AIM OF THE EXERCISE
Your task is to copy the stretch of lines in the records below that begins with the line containing "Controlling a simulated" and ends with the line containing "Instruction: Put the", exactly as written, with nothing added.

RECORD SET
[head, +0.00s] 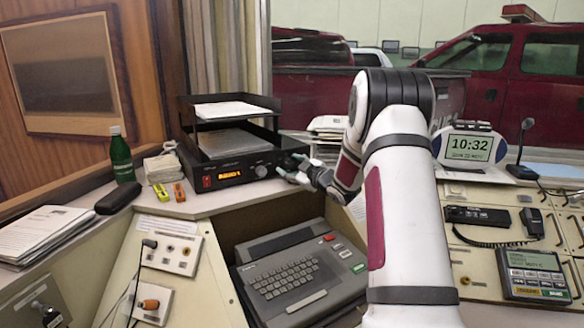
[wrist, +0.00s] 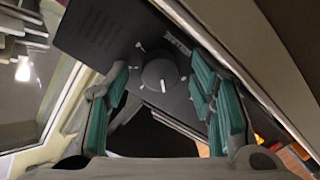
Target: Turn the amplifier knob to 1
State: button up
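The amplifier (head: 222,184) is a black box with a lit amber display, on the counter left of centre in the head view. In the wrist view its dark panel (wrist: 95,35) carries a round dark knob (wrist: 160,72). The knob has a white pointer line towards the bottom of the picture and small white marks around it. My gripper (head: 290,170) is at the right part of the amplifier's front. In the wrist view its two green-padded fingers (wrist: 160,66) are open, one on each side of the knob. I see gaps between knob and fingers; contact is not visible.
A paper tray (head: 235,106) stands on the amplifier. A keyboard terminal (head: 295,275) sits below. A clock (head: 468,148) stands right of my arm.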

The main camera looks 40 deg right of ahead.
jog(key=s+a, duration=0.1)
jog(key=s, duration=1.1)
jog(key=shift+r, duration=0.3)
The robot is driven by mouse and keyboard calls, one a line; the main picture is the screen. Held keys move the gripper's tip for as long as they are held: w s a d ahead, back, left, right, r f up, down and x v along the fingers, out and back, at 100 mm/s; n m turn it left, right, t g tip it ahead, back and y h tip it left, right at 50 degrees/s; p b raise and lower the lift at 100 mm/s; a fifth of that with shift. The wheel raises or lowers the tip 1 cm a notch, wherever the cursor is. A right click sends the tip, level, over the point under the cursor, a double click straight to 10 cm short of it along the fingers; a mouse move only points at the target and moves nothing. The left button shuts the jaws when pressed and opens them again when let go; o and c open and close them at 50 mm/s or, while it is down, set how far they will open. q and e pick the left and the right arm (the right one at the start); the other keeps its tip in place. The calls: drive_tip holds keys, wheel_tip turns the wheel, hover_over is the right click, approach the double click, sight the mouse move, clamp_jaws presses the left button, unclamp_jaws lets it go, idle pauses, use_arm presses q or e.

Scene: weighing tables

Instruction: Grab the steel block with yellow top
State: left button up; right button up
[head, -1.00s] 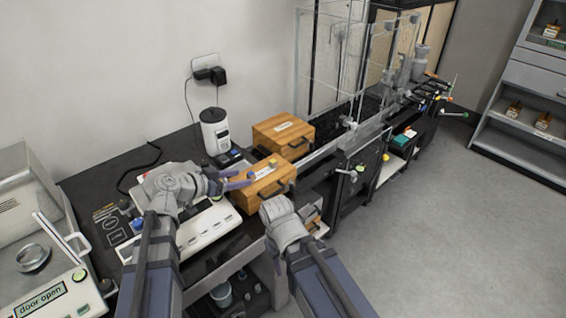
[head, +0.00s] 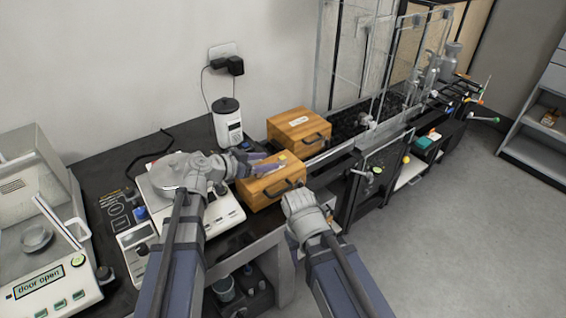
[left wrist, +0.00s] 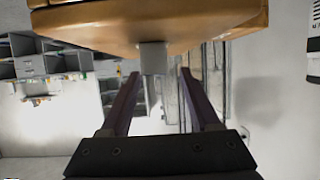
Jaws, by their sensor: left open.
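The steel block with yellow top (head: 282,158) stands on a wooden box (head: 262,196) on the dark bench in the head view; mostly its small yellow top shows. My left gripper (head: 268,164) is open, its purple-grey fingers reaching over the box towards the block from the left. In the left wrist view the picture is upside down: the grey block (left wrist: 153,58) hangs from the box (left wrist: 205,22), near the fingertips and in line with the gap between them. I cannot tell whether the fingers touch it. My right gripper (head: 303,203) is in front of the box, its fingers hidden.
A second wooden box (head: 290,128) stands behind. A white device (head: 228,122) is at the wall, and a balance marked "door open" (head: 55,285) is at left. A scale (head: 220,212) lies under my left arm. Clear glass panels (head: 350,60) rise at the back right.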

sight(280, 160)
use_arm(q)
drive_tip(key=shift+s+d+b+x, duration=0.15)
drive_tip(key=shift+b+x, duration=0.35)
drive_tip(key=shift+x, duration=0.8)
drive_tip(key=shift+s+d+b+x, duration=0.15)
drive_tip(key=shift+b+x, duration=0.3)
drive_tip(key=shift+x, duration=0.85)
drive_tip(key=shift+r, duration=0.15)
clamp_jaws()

...

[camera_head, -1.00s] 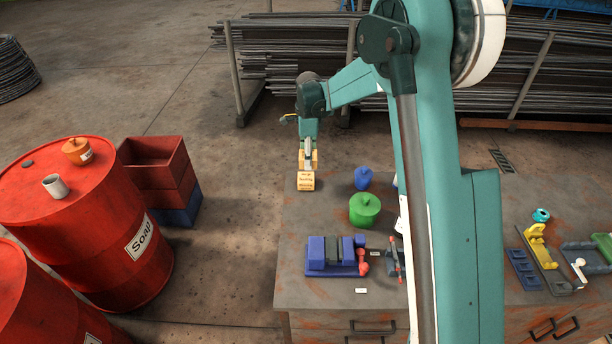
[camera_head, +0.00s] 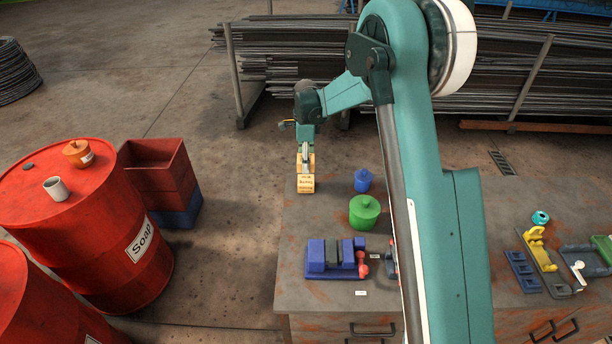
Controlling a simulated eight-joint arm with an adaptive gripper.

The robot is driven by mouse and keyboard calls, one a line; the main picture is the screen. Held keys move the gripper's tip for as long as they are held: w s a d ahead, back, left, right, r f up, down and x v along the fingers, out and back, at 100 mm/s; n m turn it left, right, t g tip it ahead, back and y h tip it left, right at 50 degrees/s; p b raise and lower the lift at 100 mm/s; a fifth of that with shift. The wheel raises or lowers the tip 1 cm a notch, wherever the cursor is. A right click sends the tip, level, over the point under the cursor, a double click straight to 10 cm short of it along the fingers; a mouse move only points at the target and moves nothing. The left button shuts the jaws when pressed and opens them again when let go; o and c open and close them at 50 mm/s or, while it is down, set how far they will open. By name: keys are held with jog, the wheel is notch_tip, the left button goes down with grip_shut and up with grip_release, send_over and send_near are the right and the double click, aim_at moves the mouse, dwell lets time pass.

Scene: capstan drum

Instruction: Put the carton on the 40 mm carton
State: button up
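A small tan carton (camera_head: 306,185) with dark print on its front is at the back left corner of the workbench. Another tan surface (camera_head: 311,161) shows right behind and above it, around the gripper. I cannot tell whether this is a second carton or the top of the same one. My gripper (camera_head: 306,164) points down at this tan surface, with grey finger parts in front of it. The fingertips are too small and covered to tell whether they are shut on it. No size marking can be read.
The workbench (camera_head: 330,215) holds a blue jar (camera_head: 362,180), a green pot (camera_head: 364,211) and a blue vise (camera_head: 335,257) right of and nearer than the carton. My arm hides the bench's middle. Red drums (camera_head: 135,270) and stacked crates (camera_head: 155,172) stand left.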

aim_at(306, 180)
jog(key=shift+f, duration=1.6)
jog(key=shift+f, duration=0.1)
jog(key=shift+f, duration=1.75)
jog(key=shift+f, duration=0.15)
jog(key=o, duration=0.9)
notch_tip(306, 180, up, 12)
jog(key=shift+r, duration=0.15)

OUTPUT FOR THIS EXERCISE
Controlling a simulated eight-joint arm with an adaptive gripper.

The robot is driven by mouse and keyboard calls, one a line; the main picture is the screen. Held keys move the gripper's tip for as long as they are held: w s a d ahead, back, left, right, r f up, down and x v along the fingers, out and back, at 100 mm/s; n m turn it left, right, t g tip it ahead, back and y h tip it left, right at 50 degrees/s; p b raise and lower the lift at 100 mm/s; a fifth of that with shift. The wheel raises or lowers the tip 1 cm a notch, wherever the cursor is. A right click sends the tip, level, over the point under the cursor, a double click straight to 10 cm short of it along the fingers; a mouse move only points at the target and moves nothing. The left button shuts the jaws when pressed and opens them again when let go; o and c open and close them at 50 mm/s or, while it is down, set how far they will open. By name: keys are held with jog, the wheel is notch_tip, the left button goes down with grip_shut and up with grip_release, send_over and send_near are the right and the double click, aim_at moves the mouse, dwell lets time pass.

Scene: capstan drum

Instruction: Put the carton on the 40 mm carton

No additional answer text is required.